## Task directions
Can you print the data exactly and leave out each image?
--- Given information ---
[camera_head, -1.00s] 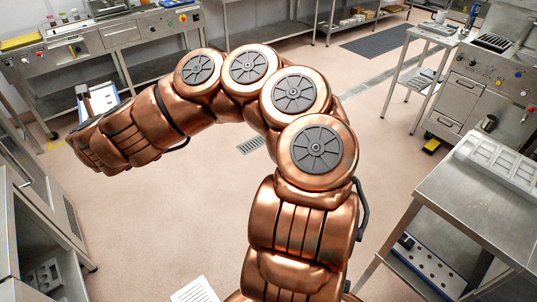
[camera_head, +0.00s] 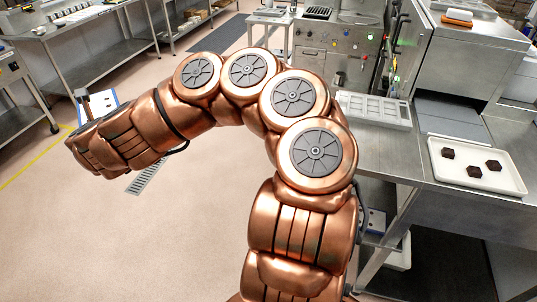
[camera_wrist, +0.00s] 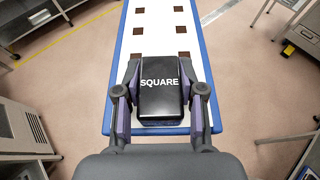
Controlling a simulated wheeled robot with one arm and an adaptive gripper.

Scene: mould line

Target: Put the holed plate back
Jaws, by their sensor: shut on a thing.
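The holed plate (camera_wrist: 160,45) is a long white plate with blue edges and several square brown-looking holes. Its black grip block, marked SQUARE (camera_wrist: 160,82), is at its near end. My gripper (camera_wrist: 162,100) is shut on this block, one finger on each side, and the plate stretches away from it over the floor. In the head view part of the plate (camera_head: 102,101) shows beyond my wrist at the left; my arm hides the rest. Another blue-and-white piece (camera_head: 376,222) is partly visible below the steel table at the right.
A steel table (camera_head: 455,205) at the right bears a white mould (camera_head: 374,109) and a white tray (camera_head: 500,178) with three dark chocolates. A machine (camera_head: 480,50) stands behind it. Benches line the left. The floor (camera_head: 190,225) in the middle is clear.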

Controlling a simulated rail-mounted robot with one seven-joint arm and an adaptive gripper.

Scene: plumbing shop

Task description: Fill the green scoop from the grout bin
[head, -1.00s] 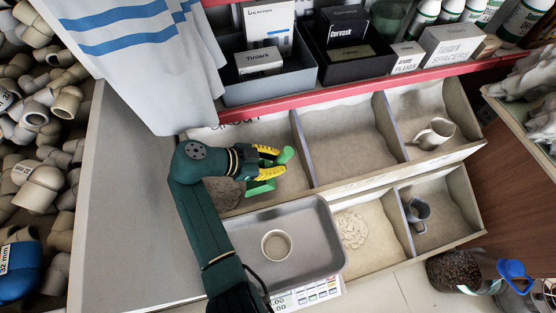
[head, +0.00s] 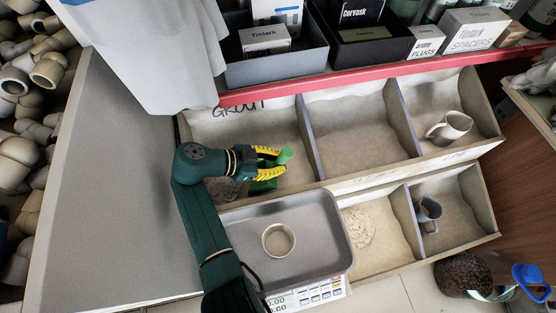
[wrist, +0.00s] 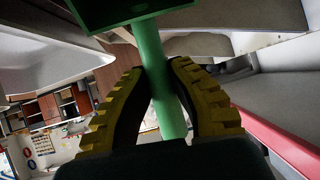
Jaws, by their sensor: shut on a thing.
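My gripper (head: 268,163) is shut on the handle of the green scoop (head: 286,156). In the wrist view the yellow-ridged fingers press on the green handle (wrist: 165,95) from both sides, and the scoop's head (wrist: 125,10) shows at the top edge. The gripper and scoop are over the grout bin (head: 240,125), the top-left compartment marked "GROUT", near its front wall. I cannot tell whether the scoop touches the material or holds any.
A grey metal tray (head: 320,240) with a round cup (head: 278,240) stands in front of the bin. Other compartments hold a beige mug (head: 449,127) and a grey mug (head: 428,211). A red shelf edge (head: 350,86) with boxes runs behind. A grey-white cloth (head: 165,60) hangs at upper left.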

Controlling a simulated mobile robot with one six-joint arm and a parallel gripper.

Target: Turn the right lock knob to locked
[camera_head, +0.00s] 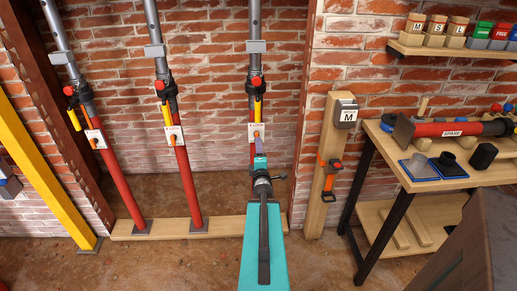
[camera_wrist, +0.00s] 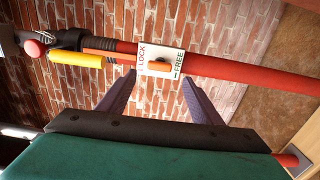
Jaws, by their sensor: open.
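The right prop is a red tube with a grey upper tube, leaning on the brick wall. Its white lock plate (camera_head: 251,127) carries an orange knob (camera_head: 257,136). In the wrist view the plate (camera_wrist: 147,49) reads LOCK on the left and FREE on the right. The orange knob (camera_wrist: 150,66) lies across its lower part; which mark it points at is hard to tell. My gripper (camera_wrist: 160,77) is open, its two dark fingers spread either side of the plate, apparently short of the knob. In the head view my gripper (camera_head: 260,158) is just below the plate.
Two similar props with plates (camera_head: 96,139) (camera_head: 173,136) stand to the left. A yellow post (camera_head: 40,165) leans further left. A wooden post with an M tag (camera_head: 322,165) and a workbench (camera_head: 420,184) are on the right. A wooden sill (camera_head: 215,228) runs along the floor.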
---
## Answer to the task
[camera_head, -1.00s] 
[camera_head, +0.00s] 
[camera_wrist, +0.00s] 
Controlling a simulated wheeled robot with one arm and an adaptive gripper.

Scene: mould line

Target: Put the holed plate back
Jaws, by their sensor: shut on a thing.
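The holed plate (camera_wrist: 160,45) is a long white plate with blue edges and several square brown-looking holes. Its black grip block, marked SQUARE (camera_wrist: 160,82), is at its near end. My gripper (camera_wrist: 162,100) is shut on this block, one finger on each side, and the plate stretches away from it over the floor. In the head view part of the plate (camera_head: 102,101) shows beyond my wrist at the left; my arm hides the rest. Another blue-and-white piece (camera_head: 376,222) is partly visible below the steel table at the right.
A steel table (camera_head: 455,205) at the right bears a white mould (camera_head: 374,109) and a white tray (camera_head: 500,178) with three dark chocolates. A machine (camera_head: 480,50) stands behind it. Benches line the left. The floor (camera_head: 190,225) in the middle is clear.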

Controlling a simulated rail-mounted robot with one seven-joint arm and an adaptive gripper.

Scene: plumbing shop

Task description: Fill the green scoop from the grout bin
[head, -1.00s] 
[head, +0.00s] 
[wrist, +0.00s] 
Jaws, by their sensor: shut on a thing.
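My gripper (head: 268,163) is shut on the handle of the green scoop (head: 286,156). In the wrist view the yellow-ridged fingers press on the green handle (wrist: 165,95) from both sides, and the scoop's head (wrist: 125,10) shows at the top edge. The gripper and scoop are over the grout bin (head: 240,125), the top-left compartment marked "GROUT", near its front wall. I cannot tell whether the scoop touches the material or holds any.
A grey metal tray (head: 320,240) with a round cup (head: 278,240) stands in front of the bin. Other compartments hold a beige mug (head: 449,127) and a grey mug (head: 428,211). A red shelf edge (head: 350,86) with boxes runs behind. A grey-white cloth (head: 165,60) hangs at upper left.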

Controlling a simulated mobile robot with one six-joint arm and a parallel gripper.

Target: Turn the right lock knob to locked
[camera_head, +0.00s] 
[camera_wrist, +0.00s] 
Jaws, by their sensor: open.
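The right prop is a red tube with a grey upper tube, leaning on the brick wall. Its white lock plate (camera_head: 251,127) carries an orange knob (camera_head: 257,136). In the wrist view the plate (camera_wrist: 147,49) reads LOCK on the left and FREE on the right. The orange knob (camera_wrist: 150,66) lies across its lower part; which mark it points at is hard to tell. My gripper (camera_wrist: 160,77) is open, its two dark fingers spread either side of the plate, apparently short of the knob. In the head view my gripper (camera_head: 260,158) is just below the plate.
Two similar props with plates (camera_head: 96,139) (camera_head: 173,136) stand to the left. A yellow post (camera_head: 40,165) leans further left. A wooden post with an M tag (camera_head: 322,165) and a workbench (camera_head: 420,184) are on the right. A wooden sill (camera_head: 215,228) runs along the floor.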

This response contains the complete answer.